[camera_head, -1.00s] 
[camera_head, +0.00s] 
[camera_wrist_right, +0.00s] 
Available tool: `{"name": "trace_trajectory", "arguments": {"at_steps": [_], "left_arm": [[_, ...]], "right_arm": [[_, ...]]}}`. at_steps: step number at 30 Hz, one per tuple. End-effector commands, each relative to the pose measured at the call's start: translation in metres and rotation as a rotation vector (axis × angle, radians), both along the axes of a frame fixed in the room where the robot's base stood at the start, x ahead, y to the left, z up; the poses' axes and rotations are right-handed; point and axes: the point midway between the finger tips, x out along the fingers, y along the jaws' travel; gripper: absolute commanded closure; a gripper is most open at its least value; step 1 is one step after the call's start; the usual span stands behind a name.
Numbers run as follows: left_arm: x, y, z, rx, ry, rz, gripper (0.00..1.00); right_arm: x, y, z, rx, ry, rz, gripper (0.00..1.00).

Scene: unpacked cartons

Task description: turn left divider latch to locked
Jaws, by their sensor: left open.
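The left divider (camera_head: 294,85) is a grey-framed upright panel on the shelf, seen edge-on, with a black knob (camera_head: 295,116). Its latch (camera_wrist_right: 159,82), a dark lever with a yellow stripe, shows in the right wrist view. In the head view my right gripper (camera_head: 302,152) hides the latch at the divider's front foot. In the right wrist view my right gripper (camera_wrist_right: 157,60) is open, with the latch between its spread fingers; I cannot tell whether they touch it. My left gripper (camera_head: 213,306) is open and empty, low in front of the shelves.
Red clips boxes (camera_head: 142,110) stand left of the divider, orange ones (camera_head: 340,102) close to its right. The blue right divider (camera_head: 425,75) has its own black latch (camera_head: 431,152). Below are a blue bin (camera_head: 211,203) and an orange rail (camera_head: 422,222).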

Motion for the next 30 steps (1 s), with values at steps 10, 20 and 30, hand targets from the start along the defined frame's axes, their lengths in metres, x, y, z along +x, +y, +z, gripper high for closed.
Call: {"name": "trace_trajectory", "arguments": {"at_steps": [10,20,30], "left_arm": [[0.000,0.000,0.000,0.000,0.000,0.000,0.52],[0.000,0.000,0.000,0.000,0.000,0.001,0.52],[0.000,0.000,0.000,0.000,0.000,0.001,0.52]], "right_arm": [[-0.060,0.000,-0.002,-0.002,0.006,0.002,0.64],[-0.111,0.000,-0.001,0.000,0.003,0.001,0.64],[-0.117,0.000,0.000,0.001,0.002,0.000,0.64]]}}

---

Write out the data again, exactly and in full.

[camera_head, -1.00s] 
[camera_head, +0.00s] 
[camera_wrist_right, +0.00s] 
Available tool: `{"name": "trace_trajectory", "arguments": {"at_steps": [_], "left_arm": [[_, ...]], "right_arm": [[_, ...]]}}`. at_steps: step number at 30 Hz, one per tuple. End-effector commands, each relative to the pose measured at the call's start: translation in metres and rotation as a rotation vector (axis × angle, radians), both along the axes of a frame fixed in the room where the robot's base stood at the start, x ahead, y to the left, z up; the poses' axes and rotations are right-handed; point and axes: the point midway between the finger tips, x out along the fingers, y along the jaws' travel; gripper: absolute commanded closure; a gripper is most open at its least value; step 1 is one step after the call's start; the usual span stands behind a name.
Numbers run as follows: left_arm: x, y, z, rx, ry, rz, gripper (0.00..1.00); right_arm: x, y, z, rx, ry, rz, gripper (0.00..1.00).

Scene: unpacked cartons

Task description: turn left divider latch to locked
Jaws, by their sensor: left open.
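The left divider (camera_head: 294,85) is a grey-framed upright panel on the shelf, seen edge-on, with a black knob (camera_head: 295,116). Its latch (camera_wrist_right: 159,82), a dark lever with a yellow stripe, shows in the right wrist view. In the head view my right gripper (camera_head: 302,152) hides the latch at the divider's front foot. In the right wrist view my right gripper (camera_wrist_right: 157,60) is open, with the latch between its spread fingers; I cannot tell whether they touch it. My left gripper (camera_head: 213,306) is open and empty, low in front of the shelves.
Red clips boxes (camera_head: 142,110) stand left of the divider, orange ones (camera_head: 340,102) close to its right. The blue right divider (camera_head: 425,75) has its own black latch (camera_head: 431,152). Below are a blue bin (camera_head: 211,203) and an orange rail (camera_head: 422,222).

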Motion for the next 30 steps (1 s), with values at steps 10, 20 and 30, hand targets from the start along the defined frame's axes, their lengths in metres, x, y, z along +x, +y, +z, gripper high for closed.
Call: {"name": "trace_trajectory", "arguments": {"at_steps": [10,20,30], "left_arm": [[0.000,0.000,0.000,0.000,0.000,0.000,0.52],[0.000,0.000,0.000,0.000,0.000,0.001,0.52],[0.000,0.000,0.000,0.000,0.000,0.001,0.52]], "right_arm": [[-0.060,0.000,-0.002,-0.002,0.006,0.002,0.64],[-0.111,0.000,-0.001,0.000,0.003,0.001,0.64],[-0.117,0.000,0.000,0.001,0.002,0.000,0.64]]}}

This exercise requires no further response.